AIM:
Quote exactly the lines from the line containing "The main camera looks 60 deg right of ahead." to the line containing "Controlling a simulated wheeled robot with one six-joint", both lines included, please, and nothing more.

DATASET RECORDS:
◇ ◇ ◇ ◇ ◇ ◇ ◇

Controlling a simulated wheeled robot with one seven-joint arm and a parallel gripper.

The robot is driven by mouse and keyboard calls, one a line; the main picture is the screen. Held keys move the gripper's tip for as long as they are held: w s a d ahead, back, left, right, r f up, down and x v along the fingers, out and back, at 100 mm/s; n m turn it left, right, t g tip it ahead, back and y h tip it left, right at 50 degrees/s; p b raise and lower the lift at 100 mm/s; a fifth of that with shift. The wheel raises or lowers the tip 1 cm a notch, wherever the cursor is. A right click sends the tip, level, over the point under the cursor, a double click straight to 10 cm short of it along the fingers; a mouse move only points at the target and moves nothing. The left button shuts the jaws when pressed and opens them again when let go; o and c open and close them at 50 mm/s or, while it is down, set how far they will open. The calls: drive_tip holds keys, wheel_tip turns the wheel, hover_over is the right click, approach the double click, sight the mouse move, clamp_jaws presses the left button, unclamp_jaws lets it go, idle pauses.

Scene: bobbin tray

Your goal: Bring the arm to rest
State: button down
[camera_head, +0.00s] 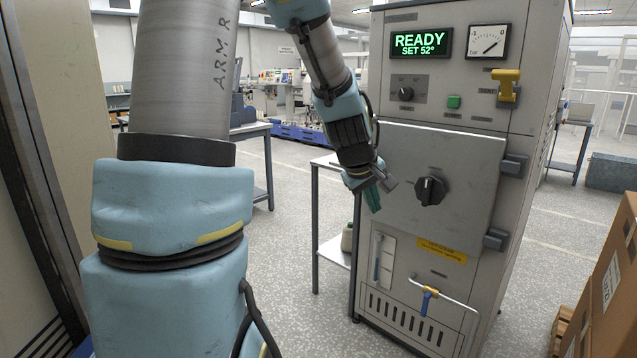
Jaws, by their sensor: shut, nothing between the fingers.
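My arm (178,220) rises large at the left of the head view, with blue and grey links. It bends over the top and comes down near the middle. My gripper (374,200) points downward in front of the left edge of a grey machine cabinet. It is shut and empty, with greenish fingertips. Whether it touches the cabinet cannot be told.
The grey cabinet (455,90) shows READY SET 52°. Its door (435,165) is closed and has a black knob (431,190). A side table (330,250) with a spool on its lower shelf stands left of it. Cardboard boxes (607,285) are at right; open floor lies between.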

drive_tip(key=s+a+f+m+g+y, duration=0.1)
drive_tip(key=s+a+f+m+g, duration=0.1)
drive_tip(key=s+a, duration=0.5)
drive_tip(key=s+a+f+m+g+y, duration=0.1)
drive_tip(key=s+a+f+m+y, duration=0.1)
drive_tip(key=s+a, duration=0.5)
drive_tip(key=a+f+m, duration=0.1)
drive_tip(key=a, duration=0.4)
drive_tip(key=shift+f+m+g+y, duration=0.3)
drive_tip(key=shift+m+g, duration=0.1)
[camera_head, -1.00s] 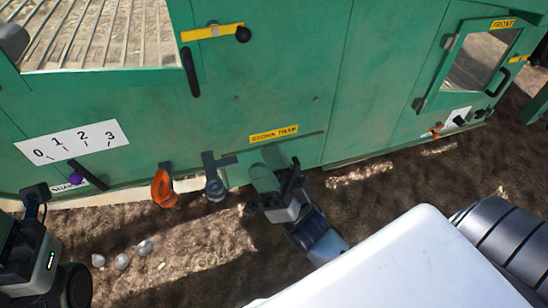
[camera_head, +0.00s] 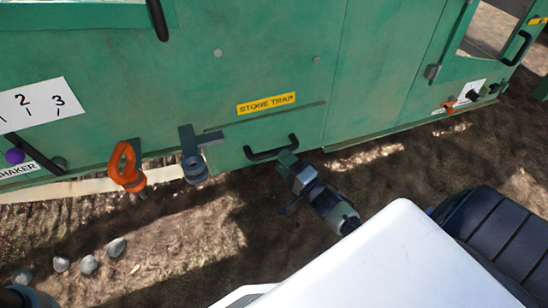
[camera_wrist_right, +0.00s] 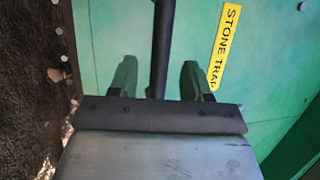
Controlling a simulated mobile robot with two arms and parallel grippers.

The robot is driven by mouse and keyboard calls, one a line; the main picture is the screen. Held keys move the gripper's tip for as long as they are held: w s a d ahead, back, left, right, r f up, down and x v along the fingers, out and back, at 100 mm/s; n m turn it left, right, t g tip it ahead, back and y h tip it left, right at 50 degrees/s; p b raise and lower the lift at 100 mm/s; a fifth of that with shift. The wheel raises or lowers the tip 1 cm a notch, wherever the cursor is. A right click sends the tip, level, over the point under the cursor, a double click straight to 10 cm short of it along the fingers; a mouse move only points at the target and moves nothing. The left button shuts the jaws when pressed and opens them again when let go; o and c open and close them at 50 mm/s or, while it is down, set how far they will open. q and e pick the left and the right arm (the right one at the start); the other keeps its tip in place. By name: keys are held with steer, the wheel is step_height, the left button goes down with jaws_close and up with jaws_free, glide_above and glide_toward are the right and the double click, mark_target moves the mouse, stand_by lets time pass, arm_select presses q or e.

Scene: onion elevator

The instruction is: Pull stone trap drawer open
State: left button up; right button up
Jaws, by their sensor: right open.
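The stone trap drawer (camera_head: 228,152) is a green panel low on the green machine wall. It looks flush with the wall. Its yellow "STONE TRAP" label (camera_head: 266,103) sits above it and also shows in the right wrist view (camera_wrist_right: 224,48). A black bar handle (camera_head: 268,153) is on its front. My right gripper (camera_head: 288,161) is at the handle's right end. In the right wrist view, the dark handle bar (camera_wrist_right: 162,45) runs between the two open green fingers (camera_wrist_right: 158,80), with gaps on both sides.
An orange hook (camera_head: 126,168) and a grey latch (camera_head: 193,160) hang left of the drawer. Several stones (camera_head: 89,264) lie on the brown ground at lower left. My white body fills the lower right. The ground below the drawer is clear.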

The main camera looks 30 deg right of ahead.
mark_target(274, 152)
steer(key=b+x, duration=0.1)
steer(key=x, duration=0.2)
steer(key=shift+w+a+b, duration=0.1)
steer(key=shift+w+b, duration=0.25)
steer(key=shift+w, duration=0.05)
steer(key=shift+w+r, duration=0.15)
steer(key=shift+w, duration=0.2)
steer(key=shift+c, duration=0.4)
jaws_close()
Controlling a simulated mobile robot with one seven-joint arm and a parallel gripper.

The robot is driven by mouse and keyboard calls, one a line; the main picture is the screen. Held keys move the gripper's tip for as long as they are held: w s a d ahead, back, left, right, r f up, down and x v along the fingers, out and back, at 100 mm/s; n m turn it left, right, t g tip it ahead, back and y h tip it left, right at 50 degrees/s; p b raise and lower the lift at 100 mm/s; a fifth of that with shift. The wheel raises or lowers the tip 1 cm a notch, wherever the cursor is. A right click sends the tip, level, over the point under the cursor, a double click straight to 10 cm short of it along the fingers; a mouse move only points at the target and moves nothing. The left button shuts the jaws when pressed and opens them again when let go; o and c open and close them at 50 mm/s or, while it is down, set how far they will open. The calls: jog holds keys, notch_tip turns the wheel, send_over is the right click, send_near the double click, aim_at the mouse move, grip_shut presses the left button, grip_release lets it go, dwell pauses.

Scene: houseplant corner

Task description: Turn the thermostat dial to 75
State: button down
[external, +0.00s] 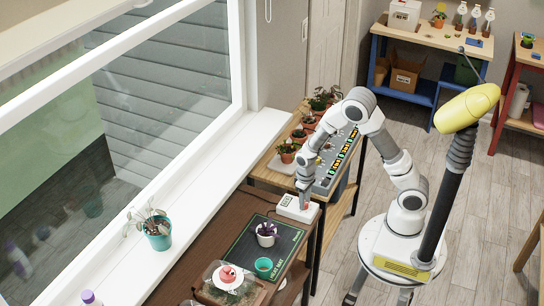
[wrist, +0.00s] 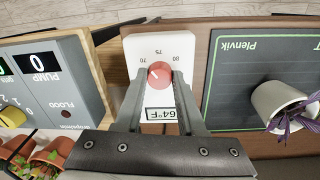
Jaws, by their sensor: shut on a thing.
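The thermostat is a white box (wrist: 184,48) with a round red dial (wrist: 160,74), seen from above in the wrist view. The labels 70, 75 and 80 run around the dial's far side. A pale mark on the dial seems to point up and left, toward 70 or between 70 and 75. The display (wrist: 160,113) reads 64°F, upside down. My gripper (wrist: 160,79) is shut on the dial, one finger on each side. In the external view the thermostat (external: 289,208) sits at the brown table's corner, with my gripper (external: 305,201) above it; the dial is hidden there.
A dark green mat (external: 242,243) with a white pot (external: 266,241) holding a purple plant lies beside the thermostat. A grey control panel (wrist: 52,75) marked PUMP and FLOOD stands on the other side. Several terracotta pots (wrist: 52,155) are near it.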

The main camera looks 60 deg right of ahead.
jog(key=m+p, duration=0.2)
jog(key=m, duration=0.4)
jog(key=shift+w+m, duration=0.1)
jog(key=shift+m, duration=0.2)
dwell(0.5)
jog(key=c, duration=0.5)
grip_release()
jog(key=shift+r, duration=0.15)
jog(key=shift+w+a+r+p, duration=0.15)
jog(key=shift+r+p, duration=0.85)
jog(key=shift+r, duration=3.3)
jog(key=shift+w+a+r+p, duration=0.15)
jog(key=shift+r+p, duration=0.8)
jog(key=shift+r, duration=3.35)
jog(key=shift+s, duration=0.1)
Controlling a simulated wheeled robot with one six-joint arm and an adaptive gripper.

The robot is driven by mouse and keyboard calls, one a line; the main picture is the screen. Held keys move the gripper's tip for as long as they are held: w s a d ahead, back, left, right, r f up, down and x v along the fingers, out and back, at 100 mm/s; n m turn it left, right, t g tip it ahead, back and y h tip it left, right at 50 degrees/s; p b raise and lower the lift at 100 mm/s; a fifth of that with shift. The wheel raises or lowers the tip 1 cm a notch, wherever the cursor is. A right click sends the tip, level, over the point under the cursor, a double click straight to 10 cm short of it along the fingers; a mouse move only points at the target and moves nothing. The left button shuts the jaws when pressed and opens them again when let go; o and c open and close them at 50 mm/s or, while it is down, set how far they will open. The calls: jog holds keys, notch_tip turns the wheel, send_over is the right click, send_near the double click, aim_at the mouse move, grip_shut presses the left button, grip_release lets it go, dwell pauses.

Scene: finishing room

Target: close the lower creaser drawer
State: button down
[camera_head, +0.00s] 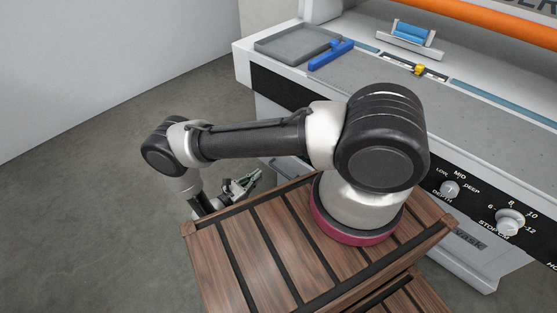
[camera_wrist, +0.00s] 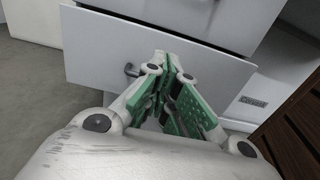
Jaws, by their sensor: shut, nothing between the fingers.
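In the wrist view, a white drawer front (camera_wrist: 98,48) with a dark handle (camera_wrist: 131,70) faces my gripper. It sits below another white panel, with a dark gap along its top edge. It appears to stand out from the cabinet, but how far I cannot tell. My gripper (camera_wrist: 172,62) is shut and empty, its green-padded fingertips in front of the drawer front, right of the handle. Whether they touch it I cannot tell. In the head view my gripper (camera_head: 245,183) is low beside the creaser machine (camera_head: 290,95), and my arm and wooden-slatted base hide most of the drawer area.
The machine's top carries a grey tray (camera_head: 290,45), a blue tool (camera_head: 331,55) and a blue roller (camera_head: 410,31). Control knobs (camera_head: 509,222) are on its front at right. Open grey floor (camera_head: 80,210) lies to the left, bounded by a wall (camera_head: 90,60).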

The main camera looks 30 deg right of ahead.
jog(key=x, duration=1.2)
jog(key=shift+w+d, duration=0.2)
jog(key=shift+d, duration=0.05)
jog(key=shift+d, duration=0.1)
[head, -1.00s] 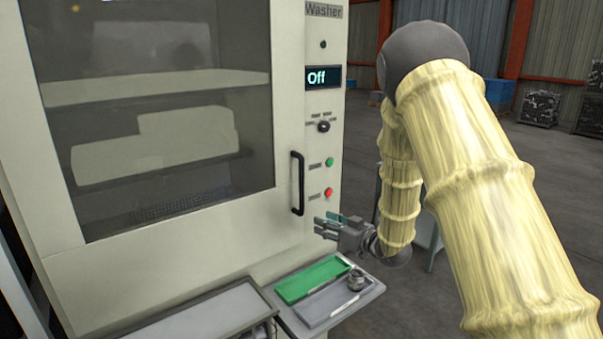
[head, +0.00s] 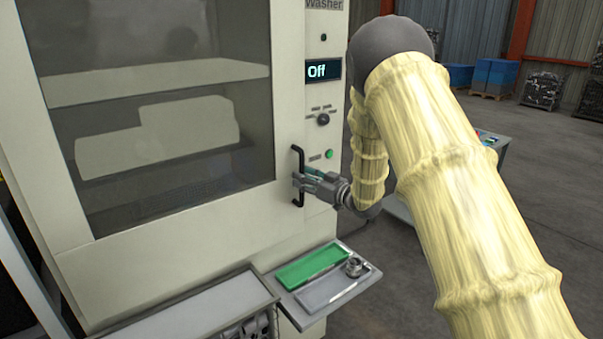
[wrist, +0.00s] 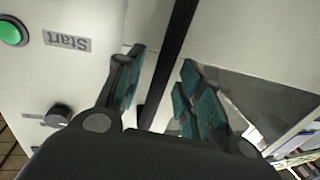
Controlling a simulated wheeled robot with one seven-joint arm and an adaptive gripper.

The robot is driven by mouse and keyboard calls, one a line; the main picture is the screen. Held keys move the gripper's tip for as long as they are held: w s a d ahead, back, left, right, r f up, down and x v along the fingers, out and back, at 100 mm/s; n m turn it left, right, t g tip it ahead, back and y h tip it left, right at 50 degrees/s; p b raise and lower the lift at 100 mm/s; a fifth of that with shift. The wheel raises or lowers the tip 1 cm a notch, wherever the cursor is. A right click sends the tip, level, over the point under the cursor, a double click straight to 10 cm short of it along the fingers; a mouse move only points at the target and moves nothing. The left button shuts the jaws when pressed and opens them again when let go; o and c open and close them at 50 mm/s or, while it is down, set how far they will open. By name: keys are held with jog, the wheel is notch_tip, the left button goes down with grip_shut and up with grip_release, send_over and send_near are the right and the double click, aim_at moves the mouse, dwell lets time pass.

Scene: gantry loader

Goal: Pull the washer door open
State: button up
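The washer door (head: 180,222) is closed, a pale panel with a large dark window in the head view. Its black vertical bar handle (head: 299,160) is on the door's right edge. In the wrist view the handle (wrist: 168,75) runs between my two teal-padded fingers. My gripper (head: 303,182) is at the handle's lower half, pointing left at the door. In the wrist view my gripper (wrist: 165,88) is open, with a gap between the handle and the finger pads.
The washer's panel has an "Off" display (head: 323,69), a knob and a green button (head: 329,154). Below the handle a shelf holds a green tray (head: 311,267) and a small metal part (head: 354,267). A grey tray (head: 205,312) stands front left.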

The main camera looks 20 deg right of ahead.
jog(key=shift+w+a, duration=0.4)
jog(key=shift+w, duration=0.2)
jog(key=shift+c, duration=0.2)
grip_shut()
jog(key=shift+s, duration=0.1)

◇ ◇ ◇ ◇ ◇ ◇ ◇

EXERCISE ANSWER:
The main camera looks 60 deg right of ahead.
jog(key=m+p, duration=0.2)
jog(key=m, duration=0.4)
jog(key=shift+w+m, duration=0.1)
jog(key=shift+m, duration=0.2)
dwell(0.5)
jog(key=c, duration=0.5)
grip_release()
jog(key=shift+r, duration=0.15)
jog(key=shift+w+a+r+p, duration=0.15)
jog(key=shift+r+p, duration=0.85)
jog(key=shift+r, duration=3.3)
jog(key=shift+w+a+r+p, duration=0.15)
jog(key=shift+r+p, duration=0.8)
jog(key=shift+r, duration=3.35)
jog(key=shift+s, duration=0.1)
Controlling a simulated wheeled robot with one six-joint arm and an adaptive gripper.

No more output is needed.